Start at the line that has "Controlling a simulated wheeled" and stop at the line that has "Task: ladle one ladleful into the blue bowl". Print those lines and all lines between them exactly, and nothing more.

• **Dataset records**
┄┄┄┄┄┄┄┄┄┄┄┄┄┄┄┄┄┄┄┄

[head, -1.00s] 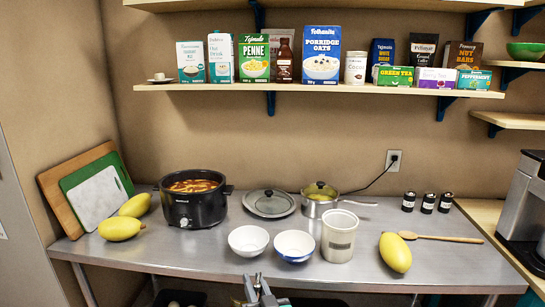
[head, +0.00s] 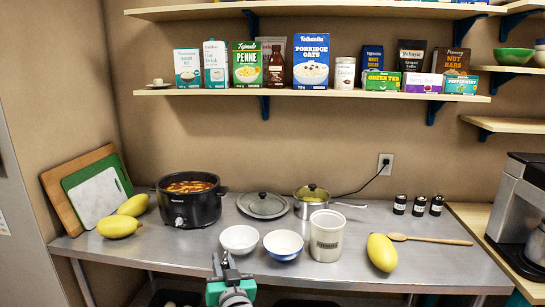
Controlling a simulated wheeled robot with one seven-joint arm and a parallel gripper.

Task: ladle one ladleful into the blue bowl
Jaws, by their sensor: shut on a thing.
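The blue bowl (head: 283,253), blue outside and white inside, stands upright near the table's front edge. A white bowl (head: 239,245) is just left of it. The black slow cooker (head: 190,209), uncovered, holds red-orange soup with pieces in it (head: 189,187). My gripper (head: 226,263) is at the bottom, in front of the white bowl and left of the blue bowl. It is shut on a thin thing that is hard to make out, apparently the ladle; the ladle's cup cannot be made out.
A lid (head: 264,206) lies between the cooker and saucepan. A yellow fruit (head: 381,253), a wooden spoon (head: 430,240) and small dark jars (head: 418,206) are farther right. Cutting boards (head: 97,198) lean at the left wall.

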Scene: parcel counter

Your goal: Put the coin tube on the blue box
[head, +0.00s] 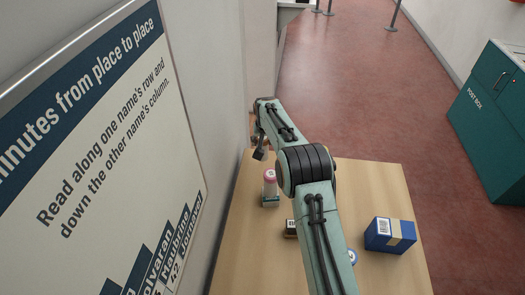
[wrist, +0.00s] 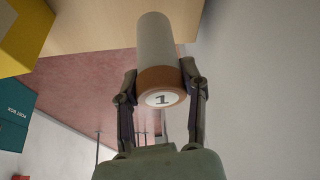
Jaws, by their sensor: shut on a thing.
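In the wrist view my gripper (wrist: 160,82) is shut on the coin tube (wrist: 155,45), a pale tube with an orange-brown end cap marked 1. The fingers press its sides near the cap, and the body reaches away over the table. In the head view my gripper (head: 261,153) is above the far left of the table, away from the blue box (head: 390,236). That box has a tan band and a white label and sits at the right. A white tube shape with a pink top (head: 269,185) shows below my gripper; I cannot tell whether it is the held tube.
My arm crosses the wooden table (head: 235,265) and hides its middle. A small dark item (head: 290,228) is partly covered by it. A yellow object (wrist: 28,38) shows in the wrist view. A wall sign (head: 100,150) stands close at left.

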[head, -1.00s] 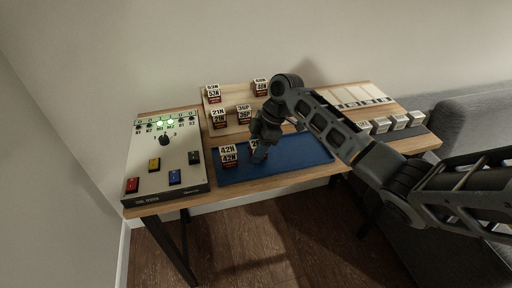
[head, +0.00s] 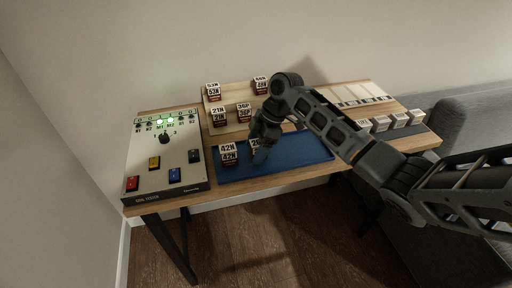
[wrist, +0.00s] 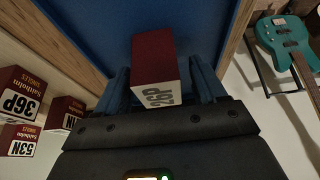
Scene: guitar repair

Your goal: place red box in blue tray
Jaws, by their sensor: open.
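A red box with a white label reading 26P (wrist: 155,62) rests on the blue tray (head: 305,150), which also shows in the wrist view (wrist: 95,25). My gripper (wrist: 162,80) is open, with one finger on each side of this box. In the head view my gripper (head: 263,148) is low over the tray and partly hides the box (head: 254,143). Another red and white box, 42N (head: 229,154), stands on the tray's left part.
A wooden stepped rack behind the tray holds boxes 53N (head: 213,92), 21N (head: 219,117), 36P (head: 244,112) and one more (head: 261,86). A control box (head: 163,160) stands at left. White blocks (head: 381,124) line the right. The tray's right part is clear.

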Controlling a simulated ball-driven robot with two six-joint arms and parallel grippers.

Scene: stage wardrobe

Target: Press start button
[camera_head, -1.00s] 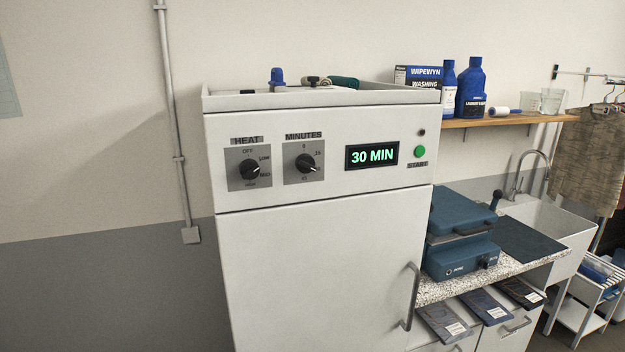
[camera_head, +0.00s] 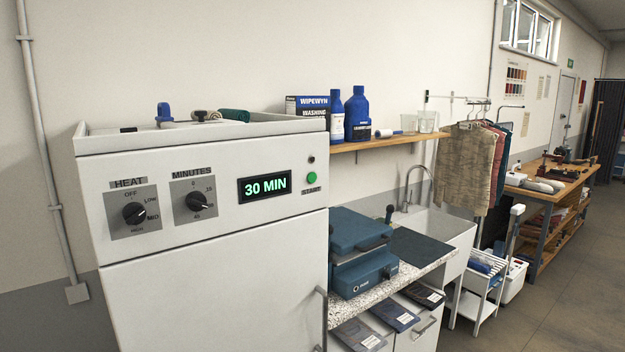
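The green start button (camera_head: 312,179) sits at the right end of the control panel on the white cabinet machine (camera_head: 215,290), just above a START label. A small dark indicator (camera_head: 311,160) is above it. The display (camera_head: 264,187) left of the button reads 30 MIN in green. The heat knob (camera_head: 134,213) and the minutes knob (camera_head: 196,201) are further left on the panel. The machine's door looks shut. Neither of my grippers shows in the head view.
A blue press (camera_head: 362,262) stands on the speckled counter (camera_head: 345,312) right of the machine. A wooden shelf (camera_head: 375,143) with bottles is above it. A sink (camera_head: 450,235), clothes rail and white trolley (camera_head: 480,290) stand further right. Open floor (camera_head: 540,325) lies at the lower right.

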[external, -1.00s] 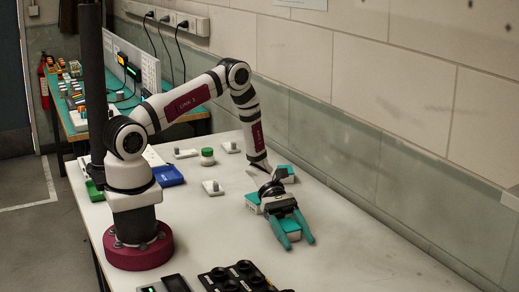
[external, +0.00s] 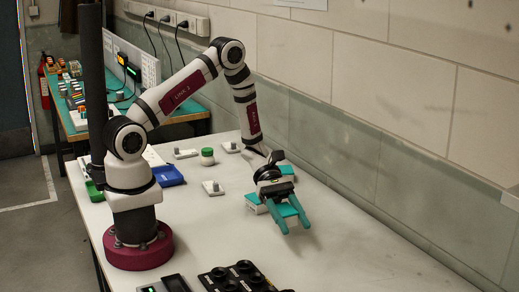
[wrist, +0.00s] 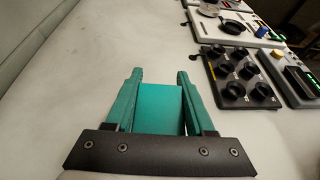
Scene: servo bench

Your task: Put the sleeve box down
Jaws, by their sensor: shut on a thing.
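The sleeve box (external: 258,208) is teal above with a white lower side and sits low at the right part of the white table. In the wrist view its flat teal top (wrist: 159,108) lies between the teal fingers. My gripper (external: 293,226) is shut on the box, with its fingertips reaching past the box toward the front right. The wrist view shows the gripper (wrist: 160,76) with one finger along each side of the box. The gripper body hides part of the box in the external view. I cannot tell whether its underside touches the table.
A black panel of round knobs (external: 238,277) lies at the front edge. Small white blocks (external: 213,188), a green-and-white jar (external: 207,156) and a blue tray (external: 168,175) stand to the left. The wall (external: 350,165) runs along the right. Bare table surrounds the box.

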┄┄┄┄┄┄┄┄┄┄┄┄┄┄┄┄┄┄┄┄

• **Response to the exercise**
Controlling a simulated wheeled robot with one seven-joint arm and a parallel gripper.

Task: ladle one ladleful into the blue bowl

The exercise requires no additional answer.